_Extracted data_:

>> start

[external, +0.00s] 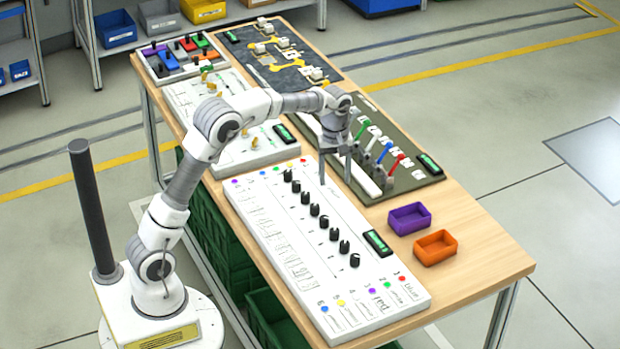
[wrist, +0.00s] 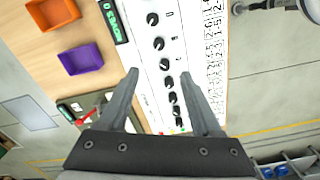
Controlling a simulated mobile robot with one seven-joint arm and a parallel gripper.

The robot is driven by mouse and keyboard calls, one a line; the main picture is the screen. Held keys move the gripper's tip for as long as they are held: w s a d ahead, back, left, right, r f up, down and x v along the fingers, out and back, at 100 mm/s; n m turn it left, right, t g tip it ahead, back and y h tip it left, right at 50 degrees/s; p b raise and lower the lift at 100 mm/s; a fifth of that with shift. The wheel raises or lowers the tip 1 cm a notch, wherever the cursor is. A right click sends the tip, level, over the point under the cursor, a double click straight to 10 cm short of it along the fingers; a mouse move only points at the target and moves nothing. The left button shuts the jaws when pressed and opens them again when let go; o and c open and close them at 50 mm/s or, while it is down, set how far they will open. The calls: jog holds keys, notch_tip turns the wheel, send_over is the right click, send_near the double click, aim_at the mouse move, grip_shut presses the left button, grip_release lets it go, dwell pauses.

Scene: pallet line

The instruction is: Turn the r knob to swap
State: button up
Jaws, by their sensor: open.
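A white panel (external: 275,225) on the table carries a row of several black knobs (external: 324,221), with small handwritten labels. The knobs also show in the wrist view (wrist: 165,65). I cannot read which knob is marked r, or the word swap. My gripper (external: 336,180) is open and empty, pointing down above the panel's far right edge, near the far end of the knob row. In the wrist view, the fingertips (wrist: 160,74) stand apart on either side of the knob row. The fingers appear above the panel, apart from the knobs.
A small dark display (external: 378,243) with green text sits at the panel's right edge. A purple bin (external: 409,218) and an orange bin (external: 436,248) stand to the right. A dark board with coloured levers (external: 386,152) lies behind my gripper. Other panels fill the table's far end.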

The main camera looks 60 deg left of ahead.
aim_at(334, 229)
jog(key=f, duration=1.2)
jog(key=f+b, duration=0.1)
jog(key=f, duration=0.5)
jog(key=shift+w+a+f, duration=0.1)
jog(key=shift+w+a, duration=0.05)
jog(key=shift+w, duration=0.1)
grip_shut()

>> end
>> start

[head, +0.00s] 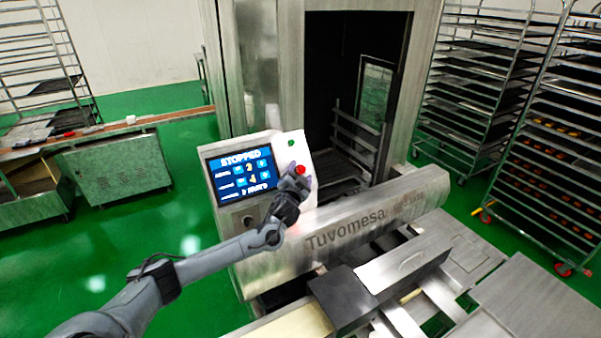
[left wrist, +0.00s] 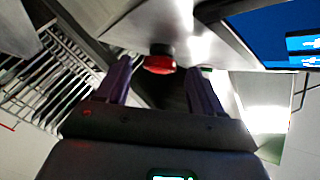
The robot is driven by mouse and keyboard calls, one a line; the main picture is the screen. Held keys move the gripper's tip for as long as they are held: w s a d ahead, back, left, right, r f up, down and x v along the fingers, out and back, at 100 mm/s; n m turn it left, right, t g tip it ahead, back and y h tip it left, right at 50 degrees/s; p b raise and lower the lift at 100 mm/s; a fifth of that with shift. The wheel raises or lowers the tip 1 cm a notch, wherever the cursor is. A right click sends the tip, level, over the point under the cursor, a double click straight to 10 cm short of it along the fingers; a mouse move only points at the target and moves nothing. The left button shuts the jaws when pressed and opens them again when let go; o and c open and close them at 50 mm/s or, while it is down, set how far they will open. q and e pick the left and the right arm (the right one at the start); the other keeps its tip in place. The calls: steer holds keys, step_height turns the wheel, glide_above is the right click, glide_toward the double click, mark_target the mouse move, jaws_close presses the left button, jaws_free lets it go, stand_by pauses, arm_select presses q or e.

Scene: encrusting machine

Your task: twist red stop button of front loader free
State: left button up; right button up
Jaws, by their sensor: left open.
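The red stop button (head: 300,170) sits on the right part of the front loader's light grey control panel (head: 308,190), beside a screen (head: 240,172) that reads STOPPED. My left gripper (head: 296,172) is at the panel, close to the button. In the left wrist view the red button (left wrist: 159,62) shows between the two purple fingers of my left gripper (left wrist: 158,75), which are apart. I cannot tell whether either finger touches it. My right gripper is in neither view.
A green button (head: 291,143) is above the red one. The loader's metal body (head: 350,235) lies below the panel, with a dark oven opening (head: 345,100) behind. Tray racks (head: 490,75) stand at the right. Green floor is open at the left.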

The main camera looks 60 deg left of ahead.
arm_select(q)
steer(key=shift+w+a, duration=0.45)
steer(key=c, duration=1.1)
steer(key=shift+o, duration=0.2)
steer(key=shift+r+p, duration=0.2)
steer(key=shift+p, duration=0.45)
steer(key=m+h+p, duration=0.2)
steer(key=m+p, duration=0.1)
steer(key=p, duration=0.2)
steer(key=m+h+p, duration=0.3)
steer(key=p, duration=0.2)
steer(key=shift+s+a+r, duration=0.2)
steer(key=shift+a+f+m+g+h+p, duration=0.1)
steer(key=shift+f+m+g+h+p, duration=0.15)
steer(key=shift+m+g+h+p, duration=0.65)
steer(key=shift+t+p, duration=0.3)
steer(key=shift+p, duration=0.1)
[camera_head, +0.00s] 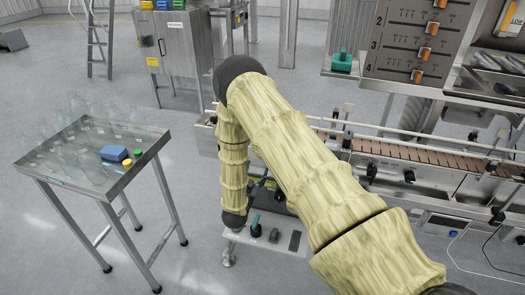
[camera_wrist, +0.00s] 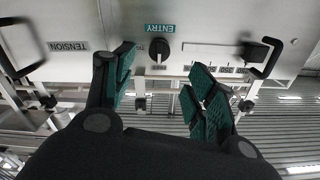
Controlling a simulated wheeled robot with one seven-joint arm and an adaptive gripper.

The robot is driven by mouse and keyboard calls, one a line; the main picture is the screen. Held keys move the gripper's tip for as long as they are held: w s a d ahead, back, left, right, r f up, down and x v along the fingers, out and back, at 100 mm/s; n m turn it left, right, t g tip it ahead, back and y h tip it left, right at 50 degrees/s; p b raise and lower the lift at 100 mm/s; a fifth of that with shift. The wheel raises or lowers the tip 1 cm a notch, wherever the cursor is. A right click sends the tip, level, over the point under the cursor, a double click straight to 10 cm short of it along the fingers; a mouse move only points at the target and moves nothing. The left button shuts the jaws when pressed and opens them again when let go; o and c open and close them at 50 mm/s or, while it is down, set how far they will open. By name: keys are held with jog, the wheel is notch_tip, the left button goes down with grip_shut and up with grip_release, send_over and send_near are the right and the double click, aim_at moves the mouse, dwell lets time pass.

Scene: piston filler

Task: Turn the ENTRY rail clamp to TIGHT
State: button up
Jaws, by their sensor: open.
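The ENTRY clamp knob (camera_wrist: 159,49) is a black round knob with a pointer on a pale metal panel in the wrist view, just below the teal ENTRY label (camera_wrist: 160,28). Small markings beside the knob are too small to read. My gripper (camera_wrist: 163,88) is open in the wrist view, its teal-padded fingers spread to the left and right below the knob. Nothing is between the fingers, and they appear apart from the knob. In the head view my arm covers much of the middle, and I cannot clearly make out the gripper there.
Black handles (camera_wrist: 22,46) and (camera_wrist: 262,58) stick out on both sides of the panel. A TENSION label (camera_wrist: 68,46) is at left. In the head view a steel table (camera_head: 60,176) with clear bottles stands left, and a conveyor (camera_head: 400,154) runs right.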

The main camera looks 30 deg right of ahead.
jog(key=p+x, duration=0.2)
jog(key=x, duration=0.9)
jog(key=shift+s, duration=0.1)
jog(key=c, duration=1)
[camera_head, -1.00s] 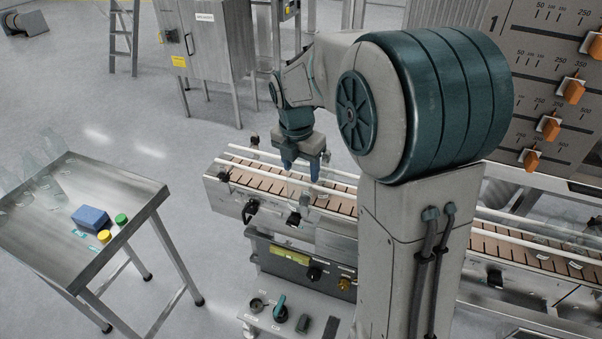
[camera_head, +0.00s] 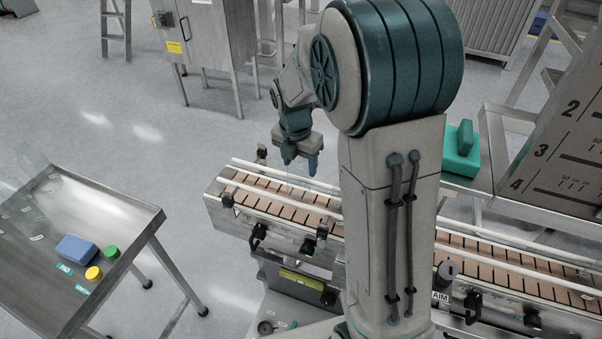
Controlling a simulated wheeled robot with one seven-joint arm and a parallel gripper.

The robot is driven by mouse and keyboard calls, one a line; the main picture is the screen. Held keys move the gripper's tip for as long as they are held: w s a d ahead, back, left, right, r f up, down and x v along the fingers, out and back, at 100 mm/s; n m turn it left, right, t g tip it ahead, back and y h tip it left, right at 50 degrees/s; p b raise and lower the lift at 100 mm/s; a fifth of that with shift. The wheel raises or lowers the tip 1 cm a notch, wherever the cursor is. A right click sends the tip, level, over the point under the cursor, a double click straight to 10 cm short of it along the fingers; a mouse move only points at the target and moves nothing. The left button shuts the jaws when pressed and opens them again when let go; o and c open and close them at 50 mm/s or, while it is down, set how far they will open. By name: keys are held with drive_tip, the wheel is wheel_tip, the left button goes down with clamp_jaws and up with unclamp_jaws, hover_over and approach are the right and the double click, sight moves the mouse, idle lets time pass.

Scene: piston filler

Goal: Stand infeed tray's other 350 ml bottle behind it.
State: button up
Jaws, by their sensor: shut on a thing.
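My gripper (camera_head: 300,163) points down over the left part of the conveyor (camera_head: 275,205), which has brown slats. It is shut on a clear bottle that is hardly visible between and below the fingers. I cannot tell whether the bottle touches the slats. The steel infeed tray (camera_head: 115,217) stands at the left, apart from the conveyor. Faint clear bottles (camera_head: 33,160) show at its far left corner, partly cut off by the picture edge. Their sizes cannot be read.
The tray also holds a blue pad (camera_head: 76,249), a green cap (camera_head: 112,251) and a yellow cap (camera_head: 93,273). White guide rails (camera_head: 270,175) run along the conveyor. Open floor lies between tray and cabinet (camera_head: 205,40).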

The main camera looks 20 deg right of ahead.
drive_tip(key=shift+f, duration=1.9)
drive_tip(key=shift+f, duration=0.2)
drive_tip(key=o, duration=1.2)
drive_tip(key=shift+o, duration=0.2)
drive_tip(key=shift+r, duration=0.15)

>> end

_The problem_:
Search the lines above for the string "parallel", then show every one that has it.

_Written reply_:
Controlling a simulated mobile robot with one seven-joint arm and a parallel gripper.
Controlling a simulated wheeled robot with one seven-joint arm and a parallel gripper.

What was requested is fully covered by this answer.